▶ **Data provided**
——

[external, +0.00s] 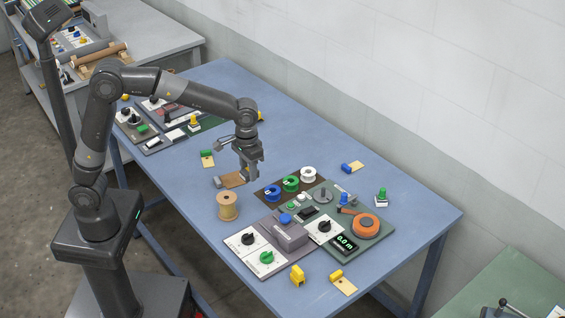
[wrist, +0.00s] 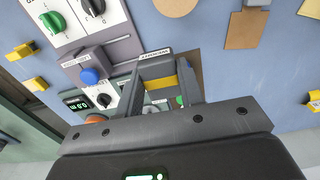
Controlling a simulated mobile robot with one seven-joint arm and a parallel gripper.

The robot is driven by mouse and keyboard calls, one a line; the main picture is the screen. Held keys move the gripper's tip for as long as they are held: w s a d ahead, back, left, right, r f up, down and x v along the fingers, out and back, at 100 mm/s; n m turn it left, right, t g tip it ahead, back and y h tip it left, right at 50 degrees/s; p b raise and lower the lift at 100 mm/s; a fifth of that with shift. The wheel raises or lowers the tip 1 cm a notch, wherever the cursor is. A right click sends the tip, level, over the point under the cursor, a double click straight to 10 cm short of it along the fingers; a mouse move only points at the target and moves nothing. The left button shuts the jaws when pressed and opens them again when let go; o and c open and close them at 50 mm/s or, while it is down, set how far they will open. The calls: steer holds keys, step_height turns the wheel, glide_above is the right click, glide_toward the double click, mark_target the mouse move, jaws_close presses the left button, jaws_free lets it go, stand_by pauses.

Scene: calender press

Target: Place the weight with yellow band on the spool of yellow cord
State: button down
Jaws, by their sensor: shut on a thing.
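My gripper (external: 250,174) is above the table. In the wrist view, my gripper (wrist: 160,86) is shut on a grey weight with a yellow band (wrist: 164,83). A tan spool with yellowish cord (external: 228,206) stands upright on the table, in front and to the left of my gripper in the external view. Its round top also shows at the upper edge of the wrist view (wrist: 176,5). The weight is apart from this spool. In the external view the weight is mostly hidden by the fingers.
Control panels (external: 255,248) and an orange reel (external: 365,224) stand to the right. The blue tabletop left of the tan spool is clear.

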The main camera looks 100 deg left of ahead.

——

Reproduce the material above verbatim; omit every picture.

[external, +0.00s] 
[wrist, +0.00s] 
Controlling a simulated mobile robot with one seven-joint arm and a parallel gripper.

The robot is driven by mouse and keyboard calls, one a line; the main picture is the screen. Held keys move the gripper's tip for as long as they are held: w s a d ahead, back, left, right, r f up, down and x v along the fingers, out and back, at 100 mm/s; n m turn it left, right, t g tip it ahead, back and y h tip it left, right at 50 degrees/s; p b raise and lower the lift at 100 mm/s; a fifth of that with shift. The wheel raises or lowers the tip 1 cm a notch, wherever the cursor is. A right click sends the tip, level, over the point under the cursor, a double click straight to 10 cm short of it along the fingers; a mouse move only points at the target and moves nothing. The left button shuts the jaws when pressed and opens them again when let go; o and c open and close them at 50 mm/s or, while it is down, set how far they will open. The calls: steer holds keys, step_height turns the wheel, glide_above is the right click, glide_toward the double click, mark_target the mouse move, jaws_close presses the left button, jaws_free lets it go, stand_by pauses.

Scene: calender press

Target: Place the weight with yellow band on the spool of yellow cord
State: button down
Jaws, by their sensor: shut on a thing.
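My gripper (external: 250,174) is above the table. In the wrist view, my gripper (wrist: 160,86) is shut on a grey weight with a yellow band (wrist: 164,83). A tan spool with yellowish cord (external: 228,206) stands upright on the table, in front and to the left of my gripper in the external view. Its round top also shows at the upper edge of the wrist view (wrist: 176,5). The weight is apart from this spool. In the external view the weight is mostly hidden by the fingers.
Control panels (external: 255,248) and an orange reel (external: 365,224) stand to the right. The blue tabletop left of the tan spool is clear.

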The main camera looks 100 deg left of ahead.

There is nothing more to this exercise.